IBM beefs up WebSphere for integration

WebSphere's next version, code-named Pyxis, will focus on making the application server a better choice for tying systems together.

Martin LaMonica Former Staff writer, CNET News
Martin LaMonica is a senior writer covering green tech and cutting-edge technologies. He joined CNET in 2002 to cover enterprise IT and Web development and was previously executive editor of IT publication InfoWorld.
Martin LaMonica
2 min read
IBM will bulk up the standards-based integration tools in the next version of its WebSphere server software, reflecting the consistently strong demand among corporate customers for software to glue disparate systems together.

Code-named Pyxis, the next edition of WebSphere will add support for the latest Web services communications protocols and build on the machine-to-machine messaging software the company recently introduced, said Robert LeBlanc, general manager of IBM's application and integration middleware division. Likely to be called WebSphere 7, the software is due for release in late 2005 or early 2006.

Robert LeBlanc
IBM general manager

IBM is also looking to introduce versions of WebSphere for specialized purposes, LeBlanc said. The company already has a WebSphere application server designed for radio frequency identification (RFID) applications, and a "pervasive" edition serving up data to embedded and handheld computing devices.

WebSphere is IBM's brand for a line of server software products, including an application server for running Java programs and WebSphere Business Integration, which is used specifically for handling integration tasks. Integration software moves data and transactions between different systems, such as a sales application and an inventory system. It promises to streamline business processes and provide a better view of ongoing operations.

Competition in this market for infrastructure software, or middleware, is fierce, with IBM battling for the top spot against BEA Systems and Microsoft. Meanwhile, Oracle, Sun Microsystems and open-source alternatives are girding to challenge for a larger chunk of middleware spending. IBM also competes with integration software specialists, such as Tibco.

In the quarter ended Dec. 31, IBM's WebSphere division saw revenue climb 18 percent, year over year. The results were aided by the release of a new version of WebSphere in December. Still, LeBlanc said that those numbers indicated that IBM is taking market share from rivals.

"I'm looking to put more distance between me and my competitors, and I think that '05 gives me the opportunity to do that, especially with the momentum we had at the end of '04," he said.

IBM this year intends to release an update to WebSphere Business Integration and expand on the standards-based integration software, called an enterprise service bus, in its WebSphere application server. Both of those WebSphere products will add support for Web services specifications under development, including those for security and reliable messaging, LeBlanc said.

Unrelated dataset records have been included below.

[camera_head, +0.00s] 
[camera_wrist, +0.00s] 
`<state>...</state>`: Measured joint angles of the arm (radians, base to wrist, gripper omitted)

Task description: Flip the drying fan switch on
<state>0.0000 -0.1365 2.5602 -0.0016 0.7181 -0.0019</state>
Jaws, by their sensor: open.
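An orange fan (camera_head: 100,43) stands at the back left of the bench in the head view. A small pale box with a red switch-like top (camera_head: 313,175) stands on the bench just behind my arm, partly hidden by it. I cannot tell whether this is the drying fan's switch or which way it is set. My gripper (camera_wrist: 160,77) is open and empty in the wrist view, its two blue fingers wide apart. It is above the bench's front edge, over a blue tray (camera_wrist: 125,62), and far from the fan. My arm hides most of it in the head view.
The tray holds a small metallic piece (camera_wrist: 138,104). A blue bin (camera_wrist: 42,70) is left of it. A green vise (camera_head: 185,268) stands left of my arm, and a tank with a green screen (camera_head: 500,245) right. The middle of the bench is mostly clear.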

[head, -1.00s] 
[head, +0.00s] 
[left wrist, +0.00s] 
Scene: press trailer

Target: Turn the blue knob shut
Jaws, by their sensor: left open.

The tooling will also be enhanced to simplify the process of building a service-oriented architecture, a way of writing applications that makes it easier to reuse and combine individual programs.

"There will be more and more support for Web services and service-oriented architecture, because we're clearly seeing a lot customer interest," said LeBlanc.

Spending on integration has been strong, as corporate customers seek to make their systems more efficient by forging closer links between systems they already own, analysts said. Also, integration software, particularly messaging-oriented tools that send data between machines, is considered the foundation for more modern system designs, such as a service-oriented architecture.